**What to work on**
Reproduce the lines from the one bearing "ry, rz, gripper" through the one bearing "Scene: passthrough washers", inclusive. Copy them exactly; include no other line.
--- Start Data shown ---
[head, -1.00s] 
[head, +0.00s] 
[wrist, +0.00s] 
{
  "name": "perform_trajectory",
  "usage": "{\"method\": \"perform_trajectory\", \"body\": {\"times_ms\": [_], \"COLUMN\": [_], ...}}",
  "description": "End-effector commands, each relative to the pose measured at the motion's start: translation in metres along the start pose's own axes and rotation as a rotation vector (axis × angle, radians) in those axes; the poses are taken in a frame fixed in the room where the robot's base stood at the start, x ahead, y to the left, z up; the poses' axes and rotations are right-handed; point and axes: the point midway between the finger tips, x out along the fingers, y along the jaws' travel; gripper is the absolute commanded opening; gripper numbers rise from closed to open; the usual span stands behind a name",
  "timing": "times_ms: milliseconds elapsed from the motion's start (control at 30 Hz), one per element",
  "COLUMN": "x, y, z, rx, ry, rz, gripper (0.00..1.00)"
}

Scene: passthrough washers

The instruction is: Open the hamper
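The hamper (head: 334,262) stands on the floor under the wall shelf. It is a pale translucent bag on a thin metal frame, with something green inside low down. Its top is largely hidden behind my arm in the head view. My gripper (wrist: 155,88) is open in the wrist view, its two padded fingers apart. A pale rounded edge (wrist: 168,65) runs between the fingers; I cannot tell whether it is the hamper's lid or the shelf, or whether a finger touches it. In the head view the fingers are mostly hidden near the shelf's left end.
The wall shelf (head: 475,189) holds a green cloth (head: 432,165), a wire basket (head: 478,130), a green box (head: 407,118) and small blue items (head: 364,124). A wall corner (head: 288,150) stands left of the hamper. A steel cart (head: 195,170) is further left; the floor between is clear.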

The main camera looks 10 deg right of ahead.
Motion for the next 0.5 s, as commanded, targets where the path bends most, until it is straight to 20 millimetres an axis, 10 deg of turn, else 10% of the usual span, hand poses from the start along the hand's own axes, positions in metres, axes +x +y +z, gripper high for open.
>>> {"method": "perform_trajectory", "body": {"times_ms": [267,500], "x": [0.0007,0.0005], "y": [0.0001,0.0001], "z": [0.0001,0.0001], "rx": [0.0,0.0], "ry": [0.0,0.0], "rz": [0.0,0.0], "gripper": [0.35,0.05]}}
--- End Data shown ---
**Exercise result**
  "COLUMN": "x, y, z, rx, ry, rz, gripper (0.00..1.00)"
}

Scene: passthrough washers

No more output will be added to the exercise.